When psychologists look for the sources of moral change, they tend to uncover reasons. From before they start school, children can explain why it’s wrong to hit others (“it hurts them”). If the facts change—if the hitting doesn’t hurt—their judgments tend to change accordingly. Tackling people on a football field can be fun. These changing judgments of right and wrong ways of treating others show up in their emotions and actions.

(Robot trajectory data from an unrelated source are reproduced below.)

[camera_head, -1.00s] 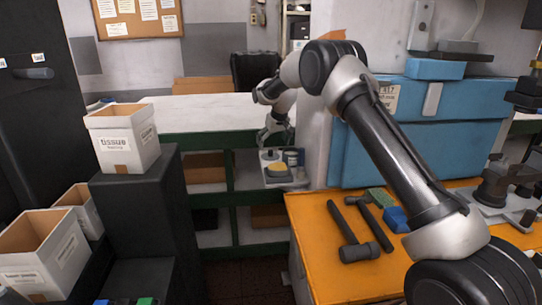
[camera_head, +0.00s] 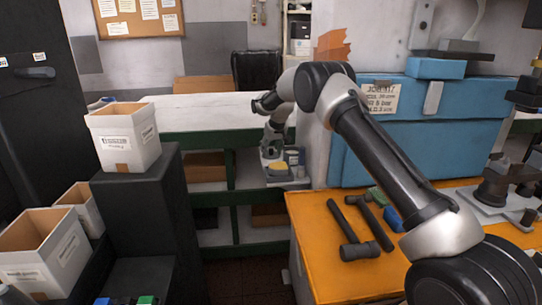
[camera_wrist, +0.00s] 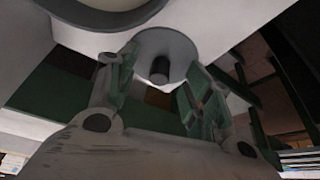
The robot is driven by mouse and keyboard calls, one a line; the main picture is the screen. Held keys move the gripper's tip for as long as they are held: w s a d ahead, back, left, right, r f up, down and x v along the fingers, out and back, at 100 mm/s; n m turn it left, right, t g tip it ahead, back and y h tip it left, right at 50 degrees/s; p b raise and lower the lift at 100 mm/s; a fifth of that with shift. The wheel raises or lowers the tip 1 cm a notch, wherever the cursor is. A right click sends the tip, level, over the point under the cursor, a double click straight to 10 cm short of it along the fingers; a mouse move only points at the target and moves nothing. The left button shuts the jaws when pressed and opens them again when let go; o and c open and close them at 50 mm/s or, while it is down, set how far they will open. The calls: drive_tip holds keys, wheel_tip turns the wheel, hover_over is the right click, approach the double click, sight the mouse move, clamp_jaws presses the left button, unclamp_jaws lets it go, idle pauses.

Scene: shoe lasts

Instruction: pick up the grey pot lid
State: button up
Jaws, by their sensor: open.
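The grey pot lid (camera_wrist: 178,50) shows in the wrist view as a round disc with a dark knob (camera_wrist: 158,70) in its middle. My gripper (camera_wrist: 161,74) is open, with one finger on each side of the knob in that picture. I cannot tell whether a finger touches it. In the head view my gripper (camera_head: 268,150) is low over the grey tray (camera_head: 290,185) at the shelf unit. The lid is hidden or too small to make out there.
The tray also holds a yellow thing (camera_head: 280,168) and a small can (camera_head: 292,157). A white counter (camera_head: 200,112) lies behind. An orange bench (camera_head: 315,215) with hammers stands at right.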

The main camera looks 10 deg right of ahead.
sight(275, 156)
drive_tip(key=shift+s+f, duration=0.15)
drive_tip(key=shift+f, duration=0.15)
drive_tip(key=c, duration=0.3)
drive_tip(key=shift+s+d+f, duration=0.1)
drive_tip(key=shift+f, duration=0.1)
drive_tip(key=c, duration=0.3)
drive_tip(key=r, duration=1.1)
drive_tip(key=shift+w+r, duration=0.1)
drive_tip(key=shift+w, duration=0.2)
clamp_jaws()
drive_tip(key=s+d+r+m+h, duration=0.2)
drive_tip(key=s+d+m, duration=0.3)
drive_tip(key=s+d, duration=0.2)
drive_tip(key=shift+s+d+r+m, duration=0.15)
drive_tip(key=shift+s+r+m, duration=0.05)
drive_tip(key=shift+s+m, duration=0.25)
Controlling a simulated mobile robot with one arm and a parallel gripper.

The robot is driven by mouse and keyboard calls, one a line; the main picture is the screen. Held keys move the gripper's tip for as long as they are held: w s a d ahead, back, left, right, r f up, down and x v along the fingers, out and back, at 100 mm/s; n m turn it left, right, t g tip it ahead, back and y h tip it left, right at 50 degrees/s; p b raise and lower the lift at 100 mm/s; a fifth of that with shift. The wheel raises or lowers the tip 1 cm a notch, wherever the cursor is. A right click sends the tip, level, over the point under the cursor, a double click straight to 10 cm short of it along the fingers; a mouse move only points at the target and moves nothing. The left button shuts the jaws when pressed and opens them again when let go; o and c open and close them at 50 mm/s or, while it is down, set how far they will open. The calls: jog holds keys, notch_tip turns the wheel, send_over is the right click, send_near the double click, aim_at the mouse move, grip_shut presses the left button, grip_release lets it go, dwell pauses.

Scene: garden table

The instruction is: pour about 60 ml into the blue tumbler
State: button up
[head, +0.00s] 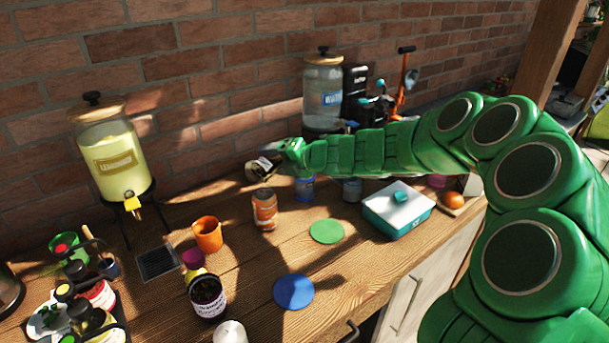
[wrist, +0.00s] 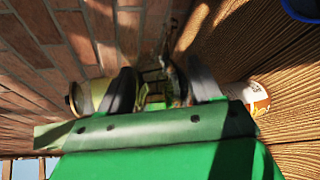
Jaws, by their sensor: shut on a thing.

As children turn into adolescents and adults, they refine their ability to reason about moral issues. They come to reason about complex issues, from abortion to climate change. People develop moral views about whether we should limit carbon emissions by reasoning about questions like: Do gas-powered cars and planes warm the planet? Will global warming harm future humans? Are we responsible for protecting them? Once we have formed our moral views, we care enough to get emotional about them, vote based on them, and march in the streets to defend them. This is not a story of a fickle morality blind to fixed truths. It is a story of a morality that mostly changes when people see reasons to change.
“This is not a story of a fickle morality blind to fixed truths.”
Science stops short of the old teacher’s dictum. Psychology won’t prove that “everyone turns into respectable people.” It’s on each of us to decide who to respect and who to disrespect—at funerals, at weddings, at baptisms, and all the days between. But those decisions rest on stories about why people adopted moral views that differ from ours. And science can put those stories on sounder ground. It can unearth for us the reasons behind our moral disagreements—reasons that deviate from what the average demagogue would have us believe.
When we see reasons behind moral changes, we may still disagree with those reasons. The difference is, we’ll no longer see a world full of fickle people. We’ll see a world of people who—capable of passions and blunders—try to reason about how we ought to treat each other. That’s a more real world, and a more human world.